After section 63, the following
section shall be inserted, namely:—
"63A. Intimation to the Registrar of the continuing
existence of the firm.—(1) Every registered firm which has been in existence for
a period of three years shall send to the Registrar, within six months from the
expiry of every period of three years after the registration of the firm, an
intimation (in the prescribed form), stating that the firm is continuing and
also containing, as on the date of the intimation, the particulars referred to
in clauses (a) to (f) of sub-section (1) of section 58.
(2) On receipt
of such intimation the Registrar shall make a record of such intimation in the
entry relating to the firm in the Register of Firms and shall file the
intimation along with the statement relating to the firm filed under section
59.
(3) The Registrar may accept the intimation referred to in sub-section
(1) after the expiry of the period specified therein, if he is satisfied that
there wax sufficient cause for not sending the intimation within that
period.
(4) If a registered firm makes default in sending intimation under
sub-section (I), the Registrar shall send a notice to the firm of his intention
to treat the firm as defunct, and if no intimation in accordance with that
sub-section is received by the Registrar within a month after the notice is
served on the firm, the firm shall be treated as defunct and the Registrar may
make a note in the Register of Firms that the firm has ceased to exist.

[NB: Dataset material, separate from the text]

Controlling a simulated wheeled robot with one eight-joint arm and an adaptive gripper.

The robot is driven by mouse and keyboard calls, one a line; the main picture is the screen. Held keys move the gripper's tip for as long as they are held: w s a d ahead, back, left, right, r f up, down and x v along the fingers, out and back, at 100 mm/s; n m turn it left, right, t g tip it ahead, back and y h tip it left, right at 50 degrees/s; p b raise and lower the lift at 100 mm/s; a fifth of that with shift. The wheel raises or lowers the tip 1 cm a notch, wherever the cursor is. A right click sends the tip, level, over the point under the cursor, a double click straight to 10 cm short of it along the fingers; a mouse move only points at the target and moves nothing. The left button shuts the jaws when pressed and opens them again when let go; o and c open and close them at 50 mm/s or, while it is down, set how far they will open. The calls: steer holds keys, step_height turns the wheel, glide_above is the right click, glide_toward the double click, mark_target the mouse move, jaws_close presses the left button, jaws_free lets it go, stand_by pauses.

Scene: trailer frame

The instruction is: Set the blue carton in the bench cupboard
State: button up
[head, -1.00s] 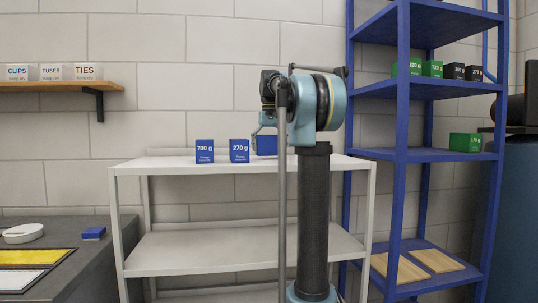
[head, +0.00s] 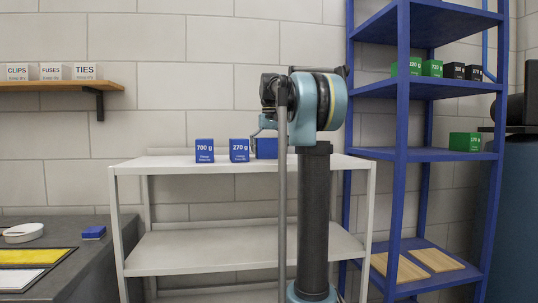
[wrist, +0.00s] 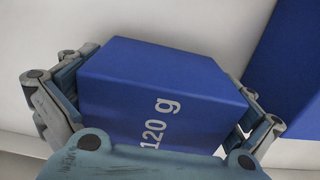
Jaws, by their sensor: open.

(5) On the making of such a note the firm shall from the date thereof
be deemed to be a firm not registered under this act."
Section 69
(a) At the beginning of section 69, the following words be
inserted—
"In the case of firms required to be registered under this
Act";
(b) in sub-section (3), clause (a) shall be omitted;
(c) in clause (a) of sub-section (4), the words and figures
"or whose place of business in the said territories are situated in areas to
which, by notification under section 56, this Chapter does not apply" shall be
omitted.
(d) After sub-section (4), a new sub-section (5) shall be
inserted as follows:—
"Nothing in section 11 or this section shall entitle
persons who have induced third parties to have dealings with them on the
representation that they are partners, to plead as against such third parties
that there was no partnership in law between them."
Section 71
In clause (b) of sub-section (2) of section 71, for the words "62 and 63"
the words "62, 63 and section 63A" shall be substituted.
Section 74
Section 74 shall be renumbered as sub-section (1) thereof, and after
sub-section (1) so renumbered, the following sub-section shall be inserted,
namely:—
"(2) Notwithstanding anything contained in sub-section (1)

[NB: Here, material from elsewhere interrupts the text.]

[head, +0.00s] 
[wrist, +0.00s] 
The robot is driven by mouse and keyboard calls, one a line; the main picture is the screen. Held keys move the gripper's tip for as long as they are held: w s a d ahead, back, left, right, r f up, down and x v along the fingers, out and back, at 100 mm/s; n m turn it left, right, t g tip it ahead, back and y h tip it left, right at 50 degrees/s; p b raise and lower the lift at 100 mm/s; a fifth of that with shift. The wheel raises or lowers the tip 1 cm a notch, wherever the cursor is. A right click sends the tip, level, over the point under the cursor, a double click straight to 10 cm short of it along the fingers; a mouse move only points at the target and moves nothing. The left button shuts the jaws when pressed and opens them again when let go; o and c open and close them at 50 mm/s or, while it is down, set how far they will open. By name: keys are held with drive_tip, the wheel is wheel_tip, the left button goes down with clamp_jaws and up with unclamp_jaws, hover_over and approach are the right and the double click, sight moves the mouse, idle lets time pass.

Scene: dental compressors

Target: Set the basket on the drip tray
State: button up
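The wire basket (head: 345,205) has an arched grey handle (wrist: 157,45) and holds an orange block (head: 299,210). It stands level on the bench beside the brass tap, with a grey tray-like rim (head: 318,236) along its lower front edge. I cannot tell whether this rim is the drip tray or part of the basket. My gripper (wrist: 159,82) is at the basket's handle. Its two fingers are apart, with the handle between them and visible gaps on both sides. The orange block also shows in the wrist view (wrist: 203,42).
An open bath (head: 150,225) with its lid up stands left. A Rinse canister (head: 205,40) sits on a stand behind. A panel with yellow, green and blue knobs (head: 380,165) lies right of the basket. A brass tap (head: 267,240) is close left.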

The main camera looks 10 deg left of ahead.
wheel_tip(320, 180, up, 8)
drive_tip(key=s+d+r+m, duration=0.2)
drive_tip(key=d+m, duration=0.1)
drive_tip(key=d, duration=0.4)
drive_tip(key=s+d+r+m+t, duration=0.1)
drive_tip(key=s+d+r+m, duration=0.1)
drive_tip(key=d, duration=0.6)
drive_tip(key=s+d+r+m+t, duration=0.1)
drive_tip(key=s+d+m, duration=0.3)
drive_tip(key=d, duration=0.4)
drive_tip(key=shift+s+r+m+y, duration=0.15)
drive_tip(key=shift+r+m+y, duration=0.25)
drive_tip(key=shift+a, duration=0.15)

(d), the provisions of subsections (1) and (2) of section 69 shall apply to all
suits instituted in the territories which immediately before the 1st day of
November, 1956, formed part of any Part B State (other than the State of Jammu
and Kashmir), even if the cause of action with respect to the said suits had
arisen before the date on which this Act had been extended to Part B States by
the Part B States (Laws) Act, 1951 (Act 111 of 1951)."
Note By Dr. N.C. Sen Gupta
I regret to have to disagree with
the opinion of the majority on a few points.

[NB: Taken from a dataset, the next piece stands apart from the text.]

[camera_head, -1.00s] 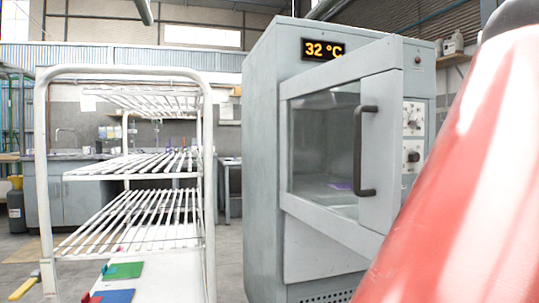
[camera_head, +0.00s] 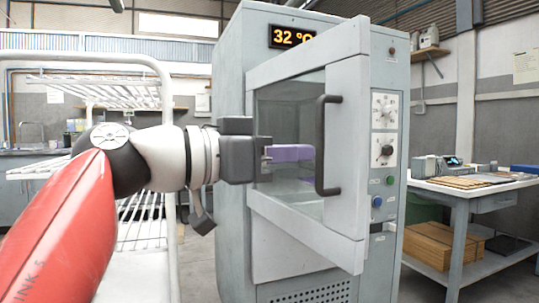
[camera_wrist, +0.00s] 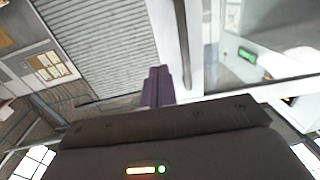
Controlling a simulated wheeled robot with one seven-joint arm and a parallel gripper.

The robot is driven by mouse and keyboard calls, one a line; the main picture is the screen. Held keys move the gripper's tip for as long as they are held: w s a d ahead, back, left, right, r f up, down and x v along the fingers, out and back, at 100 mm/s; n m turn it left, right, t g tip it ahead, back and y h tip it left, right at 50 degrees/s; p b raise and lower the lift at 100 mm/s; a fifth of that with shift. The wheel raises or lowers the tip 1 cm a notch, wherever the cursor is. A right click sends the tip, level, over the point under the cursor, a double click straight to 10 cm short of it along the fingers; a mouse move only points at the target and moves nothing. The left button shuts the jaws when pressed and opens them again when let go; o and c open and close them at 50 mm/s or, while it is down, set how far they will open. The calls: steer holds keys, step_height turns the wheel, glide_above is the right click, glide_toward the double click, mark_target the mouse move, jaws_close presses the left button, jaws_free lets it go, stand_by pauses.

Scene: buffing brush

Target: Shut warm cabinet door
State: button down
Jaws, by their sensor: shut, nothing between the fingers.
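The warm cabinet (camera_head: 225,130) is pale grey with a lit 32 °C display. Its glazed door (camera_head: 345,90) stands ajar, with its right edge swung out toward me. A dark vertical bar handle (camera_head: 322,145) is on the door's right side; a dark bar, likely this handle, also shows in the wrist view (camera_wrist: 183,40). My gripper (camera_head: 311,153) has purple fingers, shut and empty. It points right in front of the door's glass, its tips close to the handle. I cannot tell whether they touch. The fingers also show in the wrist view (camera_wrist: 158,70).
A white wire rack trolley (camera_head: 140,215) stands to the left, partly behind my arm. A grey workbench (camera_head: 470,195) with a device and flat boards is at the right, with brown boards on its lower shelf. Control knobs (camera_head: 384,150) are right of the door.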

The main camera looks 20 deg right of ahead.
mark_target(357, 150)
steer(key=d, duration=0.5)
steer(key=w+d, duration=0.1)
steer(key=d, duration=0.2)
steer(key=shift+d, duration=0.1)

The proposed section 11 and section 57A are large innovations. I feel
that the necessity, utility, and above all, their practicability have not been
duly considered.
The majority report recognises the hardship to the people as well as the
serious administrative difficulties involved in a written contract being
compulsory for a partnership. What overriding public advantage is to be derived
from it is not however so clear.
It cannot be denied that it would be advantageous to the partners
themselves to have the terms reduced to writing and it is true that it would
give relief to Courts in determining the exact terms of the contract when the
matter comes to Court. But it must be remembered that unlike Memoranda and
Articles of Association of Companies, a Partnership Agreement is a purely
private agreement between the partners and its terms do not bind any stranger
dealing with them. No public interest is likely to be served by enforcing such a
writing instead of leaving it to partners to decide the question on
consideration of their convenience and advantage.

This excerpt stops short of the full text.